YOUR OBJECTIVE:
Go through the records underneath and write each one out again exactly.

### INFORMATION SHOWN ###

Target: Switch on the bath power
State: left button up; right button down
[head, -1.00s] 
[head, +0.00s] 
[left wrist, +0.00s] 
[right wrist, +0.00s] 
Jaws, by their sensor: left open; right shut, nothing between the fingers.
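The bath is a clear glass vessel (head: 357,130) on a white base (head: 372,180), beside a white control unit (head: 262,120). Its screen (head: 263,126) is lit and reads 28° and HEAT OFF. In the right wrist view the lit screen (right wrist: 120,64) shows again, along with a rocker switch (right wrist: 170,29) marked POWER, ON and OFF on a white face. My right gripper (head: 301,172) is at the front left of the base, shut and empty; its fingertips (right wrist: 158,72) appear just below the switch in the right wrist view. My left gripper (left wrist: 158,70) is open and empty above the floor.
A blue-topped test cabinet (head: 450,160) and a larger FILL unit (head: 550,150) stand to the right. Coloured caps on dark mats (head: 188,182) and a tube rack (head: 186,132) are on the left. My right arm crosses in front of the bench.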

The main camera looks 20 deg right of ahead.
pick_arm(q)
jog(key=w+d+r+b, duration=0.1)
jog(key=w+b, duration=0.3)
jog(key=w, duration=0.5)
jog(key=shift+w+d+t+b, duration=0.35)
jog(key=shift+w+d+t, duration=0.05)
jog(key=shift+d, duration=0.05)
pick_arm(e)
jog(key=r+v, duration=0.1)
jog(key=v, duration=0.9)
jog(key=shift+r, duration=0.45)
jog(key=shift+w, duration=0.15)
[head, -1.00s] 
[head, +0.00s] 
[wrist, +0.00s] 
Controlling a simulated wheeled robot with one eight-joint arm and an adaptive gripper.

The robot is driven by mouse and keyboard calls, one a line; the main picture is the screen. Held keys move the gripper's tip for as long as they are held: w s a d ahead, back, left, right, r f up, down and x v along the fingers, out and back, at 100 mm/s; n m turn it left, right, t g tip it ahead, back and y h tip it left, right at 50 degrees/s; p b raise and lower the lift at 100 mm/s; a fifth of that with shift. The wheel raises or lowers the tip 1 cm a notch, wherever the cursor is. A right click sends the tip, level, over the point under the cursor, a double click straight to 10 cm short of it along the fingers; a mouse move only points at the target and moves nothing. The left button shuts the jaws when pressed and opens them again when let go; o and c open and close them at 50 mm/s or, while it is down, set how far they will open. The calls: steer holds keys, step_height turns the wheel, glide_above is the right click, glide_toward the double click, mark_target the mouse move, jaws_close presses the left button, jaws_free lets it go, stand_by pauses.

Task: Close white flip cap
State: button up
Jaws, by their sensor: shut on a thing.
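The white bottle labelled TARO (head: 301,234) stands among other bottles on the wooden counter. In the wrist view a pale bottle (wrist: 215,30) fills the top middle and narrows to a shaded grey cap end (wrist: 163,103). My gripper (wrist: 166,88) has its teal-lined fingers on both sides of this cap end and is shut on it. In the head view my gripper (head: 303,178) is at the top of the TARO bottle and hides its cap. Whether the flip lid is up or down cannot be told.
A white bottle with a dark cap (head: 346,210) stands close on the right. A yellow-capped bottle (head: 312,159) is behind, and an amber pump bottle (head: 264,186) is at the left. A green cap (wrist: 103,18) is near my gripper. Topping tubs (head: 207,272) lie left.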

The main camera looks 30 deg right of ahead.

###

TASK OUTPUT:
Target: Switch on the bath power
State: left button up; right button down
[head, -1.00s] 
[head, +0.00s] 
[left wrist, +0.00s] 
[right wrist, +0.00s] 
Jaws, by their sensor: left open; right shut, nothing between the fingers.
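The bath is a clear glass vessel (head: 357,130) on a white base (head: 372,180), beside a white control unit (head: 262,120). Its screen (head: 263,126) is lit and reads 28° and HEAT OFF. In the right wrist view the lit screen (right wrist: 120,64) shows again, along with a rocker switch (right wrist: 170,29) marked POWER, ON and OFF on a white face. My right gripper (head: 301,172) is at the front left of the base, shut and empty; its fingertips (right wrist: 158,72) appear just below the switch in the right wrist view. My left gripper (left wrist: 158,70) is open and empty above the floor.
A blue-topped test cabinet (head: 450,160) and a larger FILL unit (head: 550,150) stand to the right. Coloured caps on dark mats (head: 188,182) and a tube rack (head: 186,132) are on the left. My right arm crosses in front of the bench.

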The main camera looks 20 deg right of ahead.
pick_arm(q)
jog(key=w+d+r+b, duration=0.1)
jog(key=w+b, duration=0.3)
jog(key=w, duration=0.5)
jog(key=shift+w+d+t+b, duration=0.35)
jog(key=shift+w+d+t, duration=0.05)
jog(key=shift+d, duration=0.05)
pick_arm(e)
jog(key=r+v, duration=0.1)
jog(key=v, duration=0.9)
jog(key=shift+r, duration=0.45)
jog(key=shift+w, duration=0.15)
[head, -1.00s] 
[head, +0.00s] 
[wrist, +0.00s] 
Controlling a simulated wheeled robot with one eight-joint arm and an adaptive gripper.

The robot is driven by mouse and keyboard calls, one a line; the main picture is the screen. Held keys move the gripper's tip for as long as they are held: w s a d ahead, back, left, right, r f up, down and x v along the fingers, out and back, at 100 mm/s; n m turn it left, right, t g tip it ahead, back and y h tip it left, right at 50 degrees/s; p b raise and lower the lift at 100 mm/s; a fifth of that with shift. The wheel raises or lowers the tip 1 cm a notch, wherever the cursor is. A right click sends the tip, level, over the point under the cursor, a double click straight to 10 cm short of it along the fingers; a mouse move only points at the target and moves nothing. The left button shuts the jaws when pressed and opens them again when let go; o and c open and close them at 50 mm/s or, while it is down, set how far they will open. The calls: steer holds keys, step_height turns the wheel, glide_above is the right click, glide_toward the double click, mark_target the mouse move, jaws_close presses the left button, jaws_free lets it go, stand_by pauses.

Task: Close white flip cap
State: button up
Jaws, by their sensor: shut on a thing.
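The white bottle labelled TARO (head: 301,234) stands among other bottles on the wooden counter. In the wrist view a pale bottle (wrist: 215,30) fills the top middle and narrows to a shaded grey cap end (wrist: 163,103). My gripper (wrist: 166,88) has its teal-lined fingers on both sides of this cap end and is shut on it. In the head view my gripper (head: 303,178) is at the top of the TARO bottle and hides its cap. Whether the flip lid is up or down cannot be told.
A white bottle with a dark cap (head: 346,210) stands close on the right. A yellow-capped bottle (head: 312,159) is behind, and an amber pump bottle (head: 264,186) is at the left. A green cap (wrist: 103,18) is near my gripper. Topping tubs (head: 207,272) lie left.

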The main camera looks 30 deg right of ahead.

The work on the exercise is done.